If I’m honest, I have to mention my getting-old struggles… something I don’t like to talk about it. As I approach the age my mother was when she died, I keep wondering how it’s all going to go down for me. Lately, I find myself waking up in the morning obsessed with some past wrong I have endured or inflicted upon others. Do I need to do an archeological dig of my life, knowing there are a lot of layers of sorrow and shame and anger I will be sure to uncover? Ugh. Part of me feels compelled to go there, and part of me wants to leave the dirt undisturbed and in place. It’s who I am, and I feel a need to be okay with that, if not for me, then for the people who relate to me. Am I the only older person who feels this way? I wonder if the joy-filled old people I spend time with are just putting on an act so that the rest of us can stand to be around them. (Come to think of it, that may be true for a lot of us, not just old people.)

The greatest joy in my life is my two grandsons, Nick and Justin. But even that joy is tinged with sorrow for me. When I watch the preschool children file past me in the hallways at church, it’s all I can do to keep from weeping.

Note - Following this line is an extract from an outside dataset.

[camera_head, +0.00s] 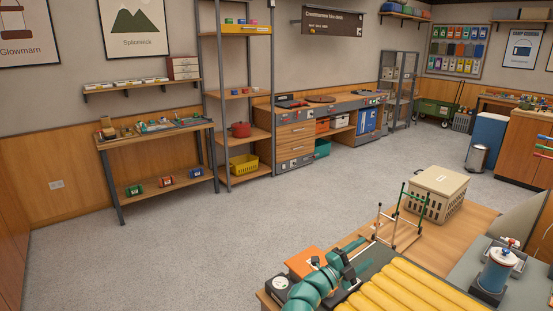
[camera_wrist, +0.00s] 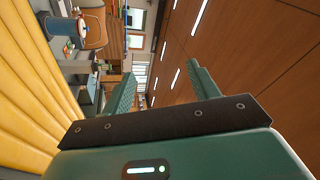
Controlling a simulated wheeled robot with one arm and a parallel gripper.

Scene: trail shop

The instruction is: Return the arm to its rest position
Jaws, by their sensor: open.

Students everywhere, including preschoolers, are spending time learning how to avoid being shot when an intruder with a gun comes into their school. The clock on climate change is ticking more rapidly every day, while those who could make a significant difference scoff at science. Fear-of the-other is used as a weapon to bolster the power of the already-powerful on a global scale. Ignorance, cruelty and immorality seem to be in fashion. It’s too much. And all I can think about are my two dear grandsons and all the other children who had the misfortune of being born into this screwed-up mess-of-a-world. 

If you follow my blog, you may have noticed that I haven’t been writing a lot lately. That’s because I have suspected that what I have to say right now, no one else wants to hear. If you’re still reading, you may agree. With the little I have shared with you, many of you will want to fix me and tell me that everything is going to be all right. Please don’t. I understand your need to do that, but it doesn’t help me to hear it. 

I will confess that I’ve always been a glass-half-empty kind of person. But lately the glass seems to be less than half-empty, and I can’t help but think that anyone who insists otherwise isn’t paying attention. 

If I couldn’t trust that God is loving and good, and somehow God is at work in the world, usually through us and sometimes despite us, I don’t know how I could get through these days. I suspect I’m not alone and I share this with you because, if you find yourself in a similar place, I want you to know that you’re not alone, either. There’s not something seriously wrong with you if you are disturbed by the fact that there’s something seriously wrong.